JL Audio Gotham g213The Gotham g213, JL Audio's flagship sub

Final acoustic testing of any completed loudspeaker is paramount. It’s not good enough to simply assemble units from the same components in the same way and assume that every one is going to work right. Nor is it good enough to test only the individual components before they’re assembled and assume that, after assembly, everything will be fine. The real test comes at the end of the assembly line, when a microphone is placed in front of the finished speaker to check its performance against a reference prototype. While this might seem so obviously sensible that you assume that all speaker makers must do such a final test, believe me -- they don’t. I’ve visited a number of companies where I found no evidence that any final acoustic test of completed units is done. In fact, I recently watched a video that a company put out showing how they assemble every speaker and painstakingly inspect the paint job, yet nothing showed any final acoustic testing; instead, each speaker was simply put in a box and sent to a store. Pity the customer who buys such a speaker -- there’s a good chance it won’t perform as it should. 

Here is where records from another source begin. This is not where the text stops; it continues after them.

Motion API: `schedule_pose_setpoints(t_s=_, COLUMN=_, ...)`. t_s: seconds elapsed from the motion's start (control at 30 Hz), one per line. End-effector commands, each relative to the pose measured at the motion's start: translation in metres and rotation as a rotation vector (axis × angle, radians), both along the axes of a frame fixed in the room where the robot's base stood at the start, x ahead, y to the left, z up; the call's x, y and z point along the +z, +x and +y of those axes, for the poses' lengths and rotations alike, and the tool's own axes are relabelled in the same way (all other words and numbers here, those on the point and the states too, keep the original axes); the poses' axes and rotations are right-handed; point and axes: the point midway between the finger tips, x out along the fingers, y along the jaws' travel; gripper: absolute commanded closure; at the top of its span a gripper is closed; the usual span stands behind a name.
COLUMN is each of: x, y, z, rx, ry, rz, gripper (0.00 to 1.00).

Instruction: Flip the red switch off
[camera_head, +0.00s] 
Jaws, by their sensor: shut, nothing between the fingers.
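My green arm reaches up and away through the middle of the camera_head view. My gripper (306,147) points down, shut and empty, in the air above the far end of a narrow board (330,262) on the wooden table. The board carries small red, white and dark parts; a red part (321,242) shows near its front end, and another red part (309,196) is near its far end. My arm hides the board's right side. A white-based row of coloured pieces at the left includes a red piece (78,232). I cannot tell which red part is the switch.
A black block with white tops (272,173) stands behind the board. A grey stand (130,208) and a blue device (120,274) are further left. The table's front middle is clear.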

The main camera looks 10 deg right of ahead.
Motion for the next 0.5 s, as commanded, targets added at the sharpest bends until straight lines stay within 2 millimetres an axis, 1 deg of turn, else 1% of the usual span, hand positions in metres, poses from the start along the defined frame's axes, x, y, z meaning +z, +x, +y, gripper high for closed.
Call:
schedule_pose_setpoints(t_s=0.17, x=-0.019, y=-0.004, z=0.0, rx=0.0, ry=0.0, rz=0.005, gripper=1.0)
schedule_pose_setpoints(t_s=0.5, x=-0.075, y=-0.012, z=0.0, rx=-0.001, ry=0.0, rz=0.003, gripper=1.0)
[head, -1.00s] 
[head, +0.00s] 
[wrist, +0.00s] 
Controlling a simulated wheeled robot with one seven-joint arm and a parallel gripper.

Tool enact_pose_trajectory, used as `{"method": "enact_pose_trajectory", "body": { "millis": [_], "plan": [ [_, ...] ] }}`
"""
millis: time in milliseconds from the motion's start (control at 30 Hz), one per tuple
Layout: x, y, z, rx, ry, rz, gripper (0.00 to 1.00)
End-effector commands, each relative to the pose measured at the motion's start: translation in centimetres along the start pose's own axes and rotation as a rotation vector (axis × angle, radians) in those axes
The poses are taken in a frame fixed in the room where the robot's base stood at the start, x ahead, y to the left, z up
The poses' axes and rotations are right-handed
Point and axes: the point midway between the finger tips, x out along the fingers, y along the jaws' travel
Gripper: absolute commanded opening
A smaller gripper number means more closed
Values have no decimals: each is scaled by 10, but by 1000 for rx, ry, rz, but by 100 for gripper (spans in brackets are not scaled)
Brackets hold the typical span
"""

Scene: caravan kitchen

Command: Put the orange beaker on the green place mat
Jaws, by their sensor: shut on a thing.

Obviously, the average consumer doesn’t have the access to companies that we do, and can’t see how speakers are actually made. But this article, and the videos of our tour of the JL Audio factory, should be more than enough to make you well aware of how important complete quality control is in the manufacture of high-performance speakers of any price. It should also arm you with pertinent questions that you can ask a salesperson, or even the manufacturer, to ensure that the speakers you buy have been made the way they should be and will perform to specification. 

I close off this topic by adding that I would not spend money on a pair of speakers unless I was absolutely certain that every aspect of their production had been thoroughly tested -- particularly the final acoustical tests, which are they only things that will reveal how a loudspeaker actually performs. And I’d prefer to see the graphs and documentation to prove it. (Some companies do provide these materials.) In my opinion, that’s the least that you, too, should expect for your money.